Nearly all Remain arguments are anti-leave, but not pro-EU. This is disconcerting, and disappointing, as one of the big criticisms of Leave is that "nobody knows what will happen afterwards", and this is contrasted to a presumed stability if we vote to Remain. But the EU is not static either, and I don't think anyone can predict what is going to happen in the next 10 years if we stay in. Except that things aren't looking great.

On the subject of "what happens next", here is a Daniel Hannan article about a 'gentle' leave.

And here is Tim Worstall (not everyone's cup of tea): The economic truth about Brexit is really very simple. If we follow sensible economic policies after leaving then we’ll do well. If we follow stupid economic policies then we won’t. The major difference will be that we get to decide, after leaving, which economic policies we wish to pursue. And unless we think that we’re all so damn stupid that we need the European Union to tell us which is which, making our own decisions does sound rather better, doesn’t it?

It seems weird that TTIP and ISDS (a supra-national tribunal) are considered 'bad', but that the ECHR ECJ (a supra-national court) is considered 'good'.

Farage's immigrant poster seems very much like an own-goal to me. The other half piling on behind Jo Cox's murder is pretty low too.

I find it ironic that some of the people who have doubts about whether one can trust voters to do the right thing seem to simultaneously be basing their own decisions on what they don't like about particular faces in the campaign. If that's their version of democracy, I can understand their doubts... To me, the fact that many individuals are agonising over their vote, when statistically-speaking it will "make no difference" is a confirmation that democracy is not dead, nor useless, and it confirms my hope in my fellow democrats.

Reform in our time? I have read several people plaintively hoping that somehow staying in will provoke some kind of reform. 10'000 over-paid functionaries in Brussels says no, as far as I'm concerned. Systems never change unless forced to. And saying 'yes' is not force.

I feel that the Remain camp could also be branded as 'Little Englanders': they have managed to convince themselves that the UK is too puny to survive on its own (fifth largest economy in the world), and that we really need the EU. There is a sort of acquired helplessness which is also reflected in the general population. More than ever, western countries need an entrepreneurial "get up and go" attitude. Some people are warning that the "robots are going to take our jobs". If you are a factory worker, that is not new news. But for the middle class office drone, the next few years are going to be similarly uncomfortable. The days of big companies employing halls of office workers to do the same thing are going. Maybe big employers are just a historical 'blip', and we are heading into a time where people are going to have to be creative and not only create their own jobs, but invent whole new professions? Unfortunately "the government owes me a job" is so ingrained in our collective consciousness (mine included), I fear there's going to be a lot of pain ahead.

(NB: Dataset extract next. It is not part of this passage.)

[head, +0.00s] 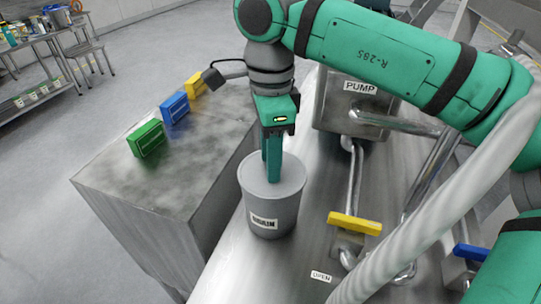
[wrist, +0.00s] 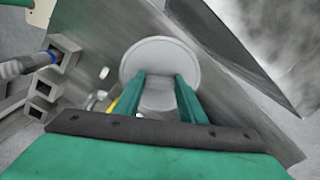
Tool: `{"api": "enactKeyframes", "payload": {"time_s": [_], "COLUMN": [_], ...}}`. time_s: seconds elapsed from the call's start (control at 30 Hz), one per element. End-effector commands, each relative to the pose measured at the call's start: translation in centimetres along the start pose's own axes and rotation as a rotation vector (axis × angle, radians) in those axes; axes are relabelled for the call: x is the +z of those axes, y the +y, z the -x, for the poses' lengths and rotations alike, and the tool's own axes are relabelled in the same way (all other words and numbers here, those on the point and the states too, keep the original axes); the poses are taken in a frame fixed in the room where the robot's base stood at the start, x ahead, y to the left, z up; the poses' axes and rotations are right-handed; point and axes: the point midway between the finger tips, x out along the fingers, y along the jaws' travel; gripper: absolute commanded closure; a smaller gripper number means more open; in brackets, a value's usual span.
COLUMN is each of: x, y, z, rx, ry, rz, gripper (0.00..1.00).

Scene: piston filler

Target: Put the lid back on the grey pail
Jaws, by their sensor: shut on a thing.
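The grey pail (head: 270,215) stands upright on the metal surface, with a dark-lettered label on its front. A flat grey lid (head: 290,177) lies across its top and looks level; from here I cannot tell whether it is fully seated. My gripper (head: 273,178) points straight down at the middle of the lid and is shut on it. In the wrist view, the round pale lid (wrist: 160,52) shows with its raised rim, and my two green fingers (wrist: 161,92) reach to its middle. The gripped part is mostly hidden by the fingers.
Green (head: 146,138), blue (head: 175,107) and yellow (head: 195,84) blocks sit on the metal cabinet (head: 115,185) at left. A yellow valve handle (head: 355,224), pipes and a box marked PUMP (head: 345,100) stand close on the right.

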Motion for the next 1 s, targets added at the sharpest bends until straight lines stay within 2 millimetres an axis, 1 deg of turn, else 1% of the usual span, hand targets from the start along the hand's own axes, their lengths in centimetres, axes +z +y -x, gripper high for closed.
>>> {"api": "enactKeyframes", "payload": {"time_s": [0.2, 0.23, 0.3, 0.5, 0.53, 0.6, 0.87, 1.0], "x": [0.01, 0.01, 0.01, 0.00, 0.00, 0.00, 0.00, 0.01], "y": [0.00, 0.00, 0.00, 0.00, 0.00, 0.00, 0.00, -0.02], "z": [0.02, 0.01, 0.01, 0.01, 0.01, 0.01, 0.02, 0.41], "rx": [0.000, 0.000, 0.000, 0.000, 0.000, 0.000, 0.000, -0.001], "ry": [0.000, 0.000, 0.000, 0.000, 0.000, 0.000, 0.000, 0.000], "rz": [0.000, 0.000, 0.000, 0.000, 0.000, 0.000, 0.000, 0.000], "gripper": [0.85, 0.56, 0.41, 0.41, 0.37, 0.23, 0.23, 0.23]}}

People ignoring, downplaying, ridiculing fears about immigration (whether job loss or 'cultural invasion') are playing with fire as much as people playing up those fears. You may consider this inflammatory, but the Cologne attacks were not a right-wing hoax, Rotherham did happen, Calderdale too. Explaining them away helps nobody.

Finally, for a bit of 'balance', here is a link to a video by a professor of EU law, who is totally Remain, because 'unpicking' forty years of lawmaking will just be too complicated. Very instructive, but made me think that this is a reason why democracy is better than technocracy: experts see everything through the lens of their own area of expertise. He maintains that regulations and standards are not about protectionism, I don't buy that: though I concede that they're not solely about protectionism. Another lawyer pulling the opposite way.